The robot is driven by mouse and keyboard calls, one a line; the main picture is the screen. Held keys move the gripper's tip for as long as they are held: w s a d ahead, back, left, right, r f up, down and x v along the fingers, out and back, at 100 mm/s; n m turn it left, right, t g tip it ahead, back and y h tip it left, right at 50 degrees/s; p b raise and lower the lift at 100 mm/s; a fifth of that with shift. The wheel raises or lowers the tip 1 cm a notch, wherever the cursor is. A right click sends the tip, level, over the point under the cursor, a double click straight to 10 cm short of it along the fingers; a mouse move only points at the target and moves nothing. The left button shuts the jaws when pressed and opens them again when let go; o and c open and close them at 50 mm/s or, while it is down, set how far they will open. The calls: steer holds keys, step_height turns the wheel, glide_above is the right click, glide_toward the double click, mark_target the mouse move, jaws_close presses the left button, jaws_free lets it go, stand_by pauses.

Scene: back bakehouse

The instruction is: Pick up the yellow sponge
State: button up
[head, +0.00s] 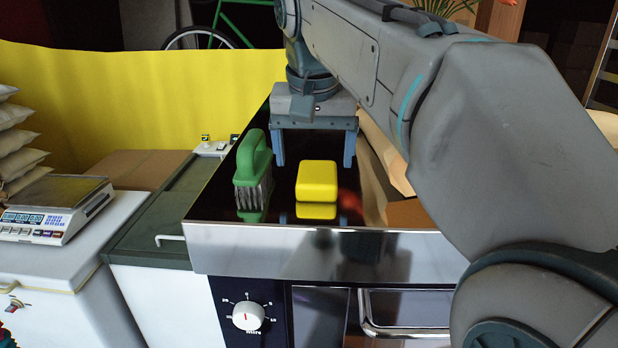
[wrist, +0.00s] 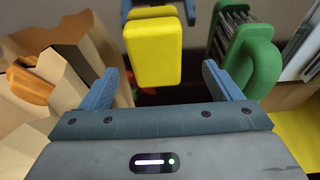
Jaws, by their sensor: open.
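The yellow sponge (head: 317,176) lies on the glossy dark top of the oven, near its front edge. In the wrist view the sponge (wrist: 153,50) shows ahead of my gripper, between the lines of the two fingers. My gripper (head: 314,162) is open and empty, with its blue fingers pointing down just behind the sponge in the head view. In the wrist view my gripper (wrist: 166,80) has its fingers wide apart. I cannot tell the exact height gap to the sponge.
A green-handled brush (head: 252,160) stands left of the sponge, close to one finger in the wrist view (wrist: 250,58). Paper bags with bread (wrist: 62,85) are on the other side. A scale (head: 55,205) stands far left. The oven's front edge (head: 310,240) is near the sponge.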

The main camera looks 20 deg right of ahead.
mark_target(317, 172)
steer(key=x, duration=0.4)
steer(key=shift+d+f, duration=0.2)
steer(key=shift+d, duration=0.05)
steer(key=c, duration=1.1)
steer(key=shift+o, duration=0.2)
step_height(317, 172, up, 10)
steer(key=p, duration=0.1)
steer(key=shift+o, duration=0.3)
****
- _What you should do_
Copy the data character for character, but drop all pictures from the copy.

- _Reply to the task_
The robot is driven by mouse and keyboard calls, one a line; the main picture is the screen. Held keys move the gripper's tip for as long as they are held: w s a d ahead, back, left, right, r f up, down and x v along the fingers, out and back, at 100 mm/s; n m turn it left, right, t g tip it ahead, back and y h tip it left, right at 50 degrees/s; p b raise and lower the lift at 100 mm/s; a fifth of that with shift. The wheel raises or lowers the tip 1 cm a notch, wherever the cursor is. A right click sends the tip, level, over the point under the cursor, a double click straight to 10 cm short of it along the fingers; a mouse move only points at the target and moves nothing. The left button shuts the jaws when pressed and opens them again when let go; o and c open and close them at 50 mm/s or, while it is down, set how far they will open. The calls: steer holds keys, step_height turns the wheel, glide_above is the right click, glide_toward the double click, mark_target the mouse move, jaws_close presses the left button, jaws_free lets it go, stand_by pauses.

Scene: back bakehouse

The instruction is: Pick up the yellow sponge
State: button up
[head, +0.00s] 
[wrist, +0.00s] 
Jaws, by their sensor: open.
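The yellow sponge (head: 317,176) lies on the glossy dark top of the oven, near its front edge. In the wrist view the sponge (wrist: 153,50) shows ahead of my gripper, between the lines of the two fingers. My gripper (head: 314,162) is open and empty, with its blue fingers pointing down just behind the sponge in the head view. In the wrist view my gripper (wrist: 166,80) has its fingers wide apart. I cannot tell the exact height gap to the sponge.
A green-handled brush (head: 252,160) stands left of the sponge, close to one finger in the wrist view (wrist: 250,58). Paper bags with bread (wrist: 62,85) are on the other side. A scale (head: 55,205) stands far left. The oven's front edge (head: 310,240) is near the sponge.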

The main camera looks 20 deg right of ahead.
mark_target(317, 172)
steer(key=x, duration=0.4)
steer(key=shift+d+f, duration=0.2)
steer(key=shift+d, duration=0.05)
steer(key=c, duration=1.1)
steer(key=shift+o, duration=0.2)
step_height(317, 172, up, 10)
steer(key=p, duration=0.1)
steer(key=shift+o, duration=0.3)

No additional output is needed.